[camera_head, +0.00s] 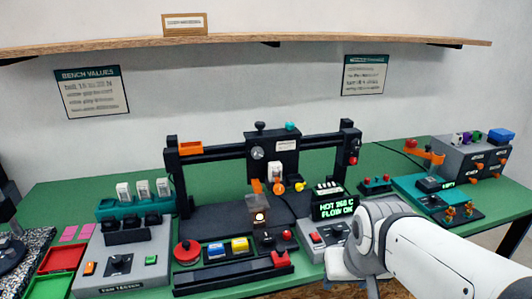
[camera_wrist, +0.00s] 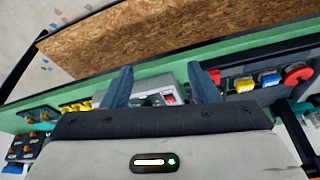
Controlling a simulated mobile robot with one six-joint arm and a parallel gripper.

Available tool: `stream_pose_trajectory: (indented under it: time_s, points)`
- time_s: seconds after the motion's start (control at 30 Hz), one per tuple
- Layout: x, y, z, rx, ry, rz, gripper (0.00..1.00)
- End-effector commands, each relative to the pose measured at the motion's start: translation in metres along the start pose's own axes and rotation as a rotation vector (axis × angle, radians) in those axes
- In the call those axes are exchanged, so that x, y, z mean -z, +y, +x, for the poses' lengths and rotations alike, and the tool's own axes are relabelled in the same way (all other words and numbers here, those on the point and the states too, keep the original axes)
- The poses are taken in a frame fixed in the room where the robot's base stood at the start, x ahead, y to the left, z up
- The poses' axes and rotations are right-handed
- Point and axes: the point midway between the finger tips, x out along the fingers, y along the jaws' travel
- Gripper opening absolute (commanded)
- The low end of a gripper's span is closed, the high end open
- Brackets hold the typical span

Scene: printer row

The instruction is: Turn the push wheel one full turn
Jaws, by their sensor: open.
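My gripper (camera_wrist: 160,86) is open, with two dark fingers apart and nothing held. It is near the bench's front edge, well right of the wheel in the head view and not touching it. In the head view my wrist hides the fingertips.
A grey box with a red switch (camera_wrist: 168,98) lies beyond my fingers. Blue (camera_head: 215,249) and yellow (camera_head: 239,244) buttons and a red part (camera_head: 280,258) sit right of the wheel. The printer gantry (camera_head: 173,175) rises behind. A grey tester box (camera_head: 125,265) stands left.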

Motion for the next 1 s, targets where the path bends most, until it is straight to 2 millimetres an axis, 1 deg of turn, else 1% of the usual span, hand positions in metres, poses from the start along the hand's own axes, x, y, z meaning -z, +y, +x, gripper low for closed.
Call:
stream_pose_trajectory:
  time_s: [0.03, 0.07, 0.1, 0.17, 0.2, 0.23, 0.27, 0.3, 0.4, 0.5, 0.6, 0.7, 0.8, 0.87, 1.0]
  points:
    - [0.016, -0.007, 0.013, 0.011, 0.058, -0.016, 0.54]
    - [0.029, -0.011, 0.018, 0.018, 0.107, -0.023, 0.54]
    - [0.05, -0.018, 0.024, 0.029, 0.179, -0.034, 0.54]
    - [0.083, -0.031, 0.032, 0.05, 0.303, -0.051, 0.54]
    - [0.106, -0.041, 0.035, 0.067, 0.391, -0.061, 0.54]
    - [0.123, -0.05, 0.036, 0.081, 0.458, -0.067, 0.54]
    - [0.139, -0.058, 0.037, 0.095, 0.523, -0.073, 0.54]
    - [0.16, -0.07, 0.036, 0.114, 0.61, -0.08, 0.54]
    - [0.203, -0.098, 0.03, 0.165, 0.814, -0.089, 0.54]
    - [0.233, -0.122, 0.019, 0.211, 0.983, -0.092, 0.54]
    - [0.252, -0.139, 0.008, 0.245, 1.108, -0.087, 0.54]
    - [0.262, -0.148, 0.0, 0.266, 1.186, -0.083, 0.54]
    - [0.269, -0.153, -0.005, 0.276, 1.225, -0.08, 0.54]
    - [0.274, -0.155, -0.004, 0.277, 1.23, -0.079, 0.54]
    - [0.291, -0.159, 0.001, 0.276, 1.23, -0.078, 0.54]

────────────────────

■ What you should do ■
Take the line in which "Scene: printer row" occurs and each subsequent line through the end; give these lines again without alteration.

■ Answer to the task ■
Scene: printer row

The instruction is: Turn the push wheel one full turn
Jaws, by their sensor: open.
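My gripper (camera_wrist: 160,86) is open, with two dark fingers apart and nothing held. It is near the bench's front edge, well right of the wheel in the head view and not touching it. In the head view my wrist hides the fingertips.
A grey box with a red switch (camera_wrist: 168,98) lies beyond my fingers. Blue (camera_head: 215,249) and yellow (camera_head: 239,244) buttons and a red part (camera_head: 280,258) sit right of the wheel. The printer gantry (camera_head: 173,175) rises behind. A grey tester box (camera_head: 125,265) stands left.

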Motion for the next 1 s, targets where the path bends most, until it is straight to 2 millimetres an axis, 1 deg of turn, else 1% of the usual span, hand positions in metres, poses from the start along the hand's own axes, x, y, z meaning -z, +y, +x, gripper low for closed.
Call:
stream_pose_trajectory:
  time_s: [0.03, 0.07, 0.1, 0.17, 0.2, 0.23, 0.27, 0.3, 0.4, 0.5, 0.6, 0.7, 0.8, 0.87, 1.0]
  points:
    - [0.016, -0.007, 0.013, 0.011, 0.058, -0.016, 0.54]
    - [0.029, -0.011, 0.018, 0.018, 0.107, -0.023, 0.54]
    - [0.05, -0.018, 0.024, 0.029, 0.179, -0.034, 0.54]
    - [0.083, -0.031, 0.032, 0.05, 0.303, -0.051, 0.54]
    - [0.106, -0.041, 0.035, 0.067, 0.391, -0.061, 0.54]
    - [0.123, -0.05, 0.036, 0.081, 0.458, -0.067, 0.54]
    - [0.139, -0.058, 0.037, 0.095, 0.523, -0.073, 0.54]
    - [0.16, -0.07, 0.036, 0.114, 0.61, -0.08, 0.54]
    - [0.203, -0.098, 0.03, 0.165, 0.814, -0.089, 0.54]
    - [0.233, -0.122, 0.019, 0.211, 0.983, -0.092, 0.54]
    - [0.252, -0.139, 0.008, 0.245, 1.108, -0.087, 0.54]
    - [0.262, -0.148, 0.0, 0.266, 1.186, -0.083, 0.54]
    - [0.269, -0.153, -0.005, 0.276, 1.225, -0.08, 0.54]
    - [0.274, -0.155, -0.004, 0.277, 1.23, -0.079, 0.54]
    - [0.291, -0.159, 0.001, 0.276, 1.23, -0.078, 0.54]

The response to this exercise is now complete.